**Stated exercise**
Begin with the first line of the listing and quote every line through the one containing "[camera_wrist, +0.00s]"; give only those lines.

**Data section**
** Begin **

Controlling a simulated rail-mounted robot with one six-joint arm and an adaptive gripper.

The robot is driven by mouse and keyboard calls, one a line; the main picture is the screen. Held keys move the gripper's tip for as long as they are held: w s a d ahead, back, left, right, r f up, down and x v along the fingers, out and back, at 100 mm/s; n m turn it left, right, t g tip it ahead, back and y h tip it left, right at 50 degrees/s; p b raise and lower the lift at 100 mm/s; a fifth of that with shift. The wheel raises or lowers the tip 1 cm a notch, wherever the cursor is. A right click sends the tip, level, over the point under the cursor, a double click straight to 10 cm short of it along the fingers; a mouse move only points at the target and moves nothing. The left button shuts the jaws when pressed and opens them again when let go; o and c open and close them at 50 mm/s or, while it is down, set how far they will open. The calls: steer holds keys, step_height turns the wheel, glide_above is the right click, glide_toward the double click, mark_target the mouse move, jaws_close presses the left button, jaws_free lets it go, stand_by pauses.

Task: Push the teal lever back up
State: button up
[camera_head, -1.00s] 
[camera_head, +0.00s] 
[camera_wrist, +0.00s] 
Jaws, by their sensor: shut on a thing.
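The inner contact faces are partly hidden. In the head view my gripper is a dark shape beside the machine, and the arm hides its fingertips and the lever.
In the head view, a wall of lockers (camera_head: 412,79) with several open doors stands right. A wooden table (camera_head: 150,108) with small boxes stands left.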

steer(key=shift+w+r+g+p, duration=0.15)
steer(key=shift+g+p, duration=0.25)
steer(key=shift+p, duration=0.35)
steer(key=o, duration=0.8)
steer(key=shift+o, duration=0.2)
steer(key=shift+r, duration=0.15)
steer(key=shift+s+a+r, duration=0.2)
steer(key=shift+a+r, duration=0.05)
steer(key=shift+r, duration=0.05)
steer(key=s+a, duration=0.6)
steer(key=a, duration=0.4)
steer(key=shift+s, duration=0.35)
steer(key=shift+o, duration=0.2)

** End **

**Exercise result**
Controlling a simulated rail-mounted robot with one six-joint arm and an adaptive gripper.

The robot is driven by mouse and keyboard calls, one a line; the main picture is the screen. Held keys move the gripper's tip for as long as they are held: w s a d ahead, back, left, right, r f up, down and x v along the fingers, out and back, at 100 mm/s; n m turn it left, right, t g tip it ahead, back and y h tip it left, right at 50 degrees/s; p b raise and lower the lift at 100 mm/s; a fifth of that with shift. The wheel raises or lowers the tip 1 cm a notch, wherever the cursor is. A right click sends the tip, level, over the point under the cursor, a double click straight to 10 cm short of it along the fingers; a mouse move only points at the target and moves nothing. The left button shuts the jaws when pressed and opens them again when let go; o and c open and close them at 50 mm/s or, while it is down, set how far they will open. The calls: steer holds keys, step_height turns the wheel, glide_above is the right click, glide_toward the double click, mark_target the mouse move, jaws_close presses the left button, jaws_free lets it go, stand_by pauses.

Task: Push the teal lever back up
State: button up
[camera_head, -1.00s] 
[camera_head, +0.00s] 
[camera_wrist, +0.00s] 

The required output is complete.